Lynch: I'll not be made scapegoat for HP's utter disarray

HP conflict escalates as software firm's founder cranks up the invective in Sky interview

Autonomy founder Mike Lynch has ratcheted up the war of words with HP by asserting that "I'm not going to be HP's scapegoat for the fact that the company is in utter disarray".

HP stunned the industry earlier this week by claiming that the UK software firm it bought last summer had inflated its value and been guilty of "serious accounting improprieties". The vendor giant alleges that the search specialist inflated its top line by using client hardware sales to book non-existent software revenue. During Q3 HP reported a goodwill writedown of $8.8bn (£5.5bn) related to the acquisition.

Lynch was quick to speak out to strongly refute the claims of misconduct, and the conflict between the two parties continues to escalate. In an interview with Sky News, the former Autonomy boss chalks up the writedown to HP's mismanagement following the buyout.

"This is a company that is in utter chaos; [this week] it delivered its worst results in probably 70 years," said Lynch. "But I'm not going to be HP's scapegoat for the fact that the company is in utter disarray."

The Autonomy man went on to blame the change in HP's leadership in September 2011, which saw Meg Whitman replace the much-maligned Leo Apotheker, for the deterioration in the software vendor's fortunes.

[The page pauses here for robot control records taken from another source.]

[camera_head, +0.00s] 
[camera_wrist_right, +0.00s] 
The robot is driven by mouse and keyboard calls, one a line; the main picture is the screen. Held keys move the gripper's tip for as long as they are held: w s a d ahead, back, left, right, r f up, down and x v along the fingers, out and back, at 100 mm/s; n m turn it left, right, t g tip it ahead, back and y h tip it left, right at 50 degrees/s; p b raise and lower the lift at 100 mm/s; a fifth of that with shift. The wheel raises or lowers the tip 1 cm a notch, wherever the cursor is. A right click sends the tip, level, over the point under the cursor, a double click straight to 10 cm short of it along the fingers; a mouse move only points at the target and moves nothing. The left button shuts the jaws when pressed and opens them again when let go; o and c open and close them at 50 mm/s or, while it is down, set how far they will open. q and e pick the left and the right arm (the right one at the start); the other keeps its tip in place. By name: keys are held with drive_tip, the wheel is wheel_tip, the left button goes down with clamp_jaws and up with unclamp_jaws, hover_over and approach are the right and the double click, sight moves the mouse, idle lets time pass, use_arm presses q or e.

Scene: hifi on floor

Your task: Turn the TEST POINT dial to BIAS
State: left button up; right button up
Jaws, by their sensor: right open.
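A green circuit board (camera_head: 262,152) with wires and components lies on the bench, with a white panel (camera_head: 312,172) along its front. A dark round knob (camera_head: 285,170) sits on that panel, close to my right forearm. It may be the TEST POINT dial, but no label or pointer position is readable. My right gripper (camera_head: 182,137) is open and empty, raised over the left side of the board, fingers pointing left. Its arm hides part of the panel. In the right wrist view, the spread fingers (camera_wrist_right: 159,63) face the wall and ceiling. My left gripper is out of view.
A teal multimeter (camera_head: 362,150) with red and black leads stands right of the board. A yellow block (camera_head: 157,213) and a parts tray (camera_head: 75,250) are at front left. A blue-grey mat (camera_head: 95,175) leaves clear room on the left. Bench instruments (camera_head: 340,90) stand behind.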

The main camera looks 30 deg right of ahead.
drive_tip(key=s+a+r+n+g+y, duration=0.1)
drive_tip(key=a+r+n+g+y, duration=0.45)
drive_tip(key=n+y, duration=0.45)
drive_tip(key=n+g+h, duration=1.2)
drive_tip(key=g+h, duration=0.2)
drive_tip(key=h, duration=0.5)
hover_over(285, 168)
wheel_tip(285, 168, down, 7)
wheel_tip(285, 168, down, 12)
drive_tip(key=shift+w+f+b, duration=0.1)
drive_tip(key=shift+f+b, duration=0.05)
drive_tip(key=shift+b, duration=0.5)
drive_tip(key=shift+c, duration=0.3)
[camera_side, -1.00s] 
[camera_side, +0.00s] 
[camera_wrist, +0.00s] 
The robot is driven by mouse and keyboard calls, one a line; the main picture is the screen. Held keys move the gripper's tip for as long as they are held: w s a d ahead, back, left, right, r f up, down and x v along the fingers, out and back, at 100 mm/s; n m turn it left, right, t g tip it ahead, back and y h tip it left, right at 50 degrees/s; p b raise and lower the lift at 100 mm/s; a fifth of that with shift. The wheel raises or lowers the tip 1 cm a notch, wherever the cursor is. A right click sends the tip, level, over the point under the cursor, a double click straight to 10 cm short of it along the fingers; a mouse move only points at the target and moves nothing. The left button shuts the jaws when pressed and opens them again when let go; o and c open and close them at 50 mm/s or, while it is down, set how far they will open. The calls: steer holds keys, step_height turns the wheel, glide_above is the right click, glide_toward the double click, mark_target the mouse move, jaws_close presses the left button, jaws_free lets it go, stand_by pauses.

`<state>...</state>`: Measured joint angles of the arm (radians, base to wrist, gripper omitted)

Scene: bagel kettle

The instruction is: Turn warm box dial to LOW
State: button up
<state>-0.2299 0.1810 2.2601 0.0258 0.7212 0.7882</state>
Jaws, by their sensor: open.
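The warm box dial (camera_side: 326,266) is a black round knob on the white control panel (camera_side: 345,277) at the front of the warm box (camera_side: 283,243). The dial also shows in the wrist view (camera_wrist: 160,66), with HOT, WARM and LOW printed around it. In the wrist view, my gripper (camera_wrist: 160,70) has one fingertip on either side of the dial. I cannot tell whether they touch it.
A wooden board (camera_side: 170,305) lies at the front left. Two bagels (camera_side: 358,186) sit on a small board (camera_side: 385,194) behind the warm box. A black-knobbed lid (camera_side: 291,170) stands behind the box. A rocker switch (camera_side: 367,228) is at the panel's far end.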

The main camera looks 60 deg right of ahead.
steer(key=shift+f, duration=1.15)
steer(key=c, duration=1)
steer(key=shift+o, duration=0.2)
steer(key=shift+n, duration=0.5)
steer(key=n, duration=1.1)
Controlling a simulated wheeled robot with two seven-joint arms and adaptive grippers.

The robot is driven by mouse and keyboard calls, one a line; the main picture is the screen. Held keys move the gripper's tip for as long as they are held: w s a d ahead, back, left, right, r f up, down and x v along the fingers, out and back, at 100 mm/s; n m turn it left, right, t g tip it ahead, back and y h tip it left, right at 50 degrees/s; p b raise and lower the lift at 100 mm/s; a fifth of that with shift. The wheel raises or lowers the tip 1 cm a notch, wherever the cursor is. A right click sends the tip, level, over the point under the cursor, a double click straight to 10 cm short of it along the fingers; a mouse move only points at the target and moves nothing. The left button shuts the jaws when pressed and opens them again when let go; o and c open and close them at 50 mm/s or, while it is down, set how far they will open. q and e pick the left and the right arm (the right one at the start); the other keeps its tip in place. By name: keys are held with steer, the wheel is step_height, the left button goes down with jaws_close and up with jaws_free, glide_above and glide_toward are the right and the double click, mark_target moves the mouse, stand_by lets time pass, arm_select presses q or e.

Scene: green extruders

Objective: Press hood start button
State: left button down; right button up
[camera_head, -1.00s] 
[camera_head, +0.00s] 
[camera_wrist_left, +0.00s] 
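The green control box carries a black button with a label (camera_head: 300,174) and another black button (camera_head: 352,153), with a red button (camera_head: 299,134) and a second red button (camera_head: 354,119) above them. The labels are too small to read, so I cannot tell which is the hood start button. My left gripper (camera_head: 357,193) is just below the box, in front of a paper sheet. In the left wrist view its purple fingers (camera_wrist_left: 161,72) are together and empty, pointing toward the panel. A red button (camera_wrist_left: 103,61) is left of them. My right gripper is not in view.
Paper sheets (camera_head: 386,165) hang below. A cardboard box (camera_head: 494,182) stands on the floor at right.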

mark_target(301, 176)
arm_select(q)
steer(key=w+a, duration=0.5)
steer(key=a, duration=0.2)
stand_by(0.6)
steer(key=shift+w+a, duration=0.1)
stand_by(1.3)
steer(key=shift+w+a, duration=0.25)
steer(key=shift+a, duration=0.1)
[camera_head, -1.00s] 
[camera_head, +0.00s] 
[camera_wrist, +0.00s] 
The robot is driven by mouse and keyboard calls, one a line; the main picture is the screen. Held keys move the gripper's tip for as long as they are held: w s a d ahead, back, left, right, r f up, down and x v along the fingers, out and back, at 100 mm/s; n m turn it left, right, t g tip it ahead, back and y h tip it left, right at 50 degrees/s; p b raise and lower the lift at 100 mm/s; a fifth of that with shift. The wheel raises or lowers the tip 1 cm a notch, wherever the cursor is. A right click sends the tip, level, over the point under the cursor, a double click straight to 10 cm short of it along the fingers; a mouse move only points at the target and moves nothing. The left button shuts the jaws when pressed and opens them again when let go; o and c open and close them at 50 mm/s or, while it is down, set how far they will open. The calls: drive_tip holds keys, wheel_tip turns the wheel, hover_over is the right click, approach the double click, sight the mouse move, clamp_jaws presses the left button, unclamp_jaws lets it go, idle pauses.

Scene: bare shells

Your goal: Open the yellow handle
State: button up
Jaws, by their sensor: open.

"Leo... saw the vision of taking Autonomy and doing a big software business in HP," he explained. "The problem was that they were ousted in a coup d'état and suddenly we are a situation where we no longer fitted the flip-flopping strategy."

Lynch also claimed that he has not been contacted by HP regarding the allegations.

"They want to create a lot of PR noise here without having a situation where we can actually answer it," he concluded.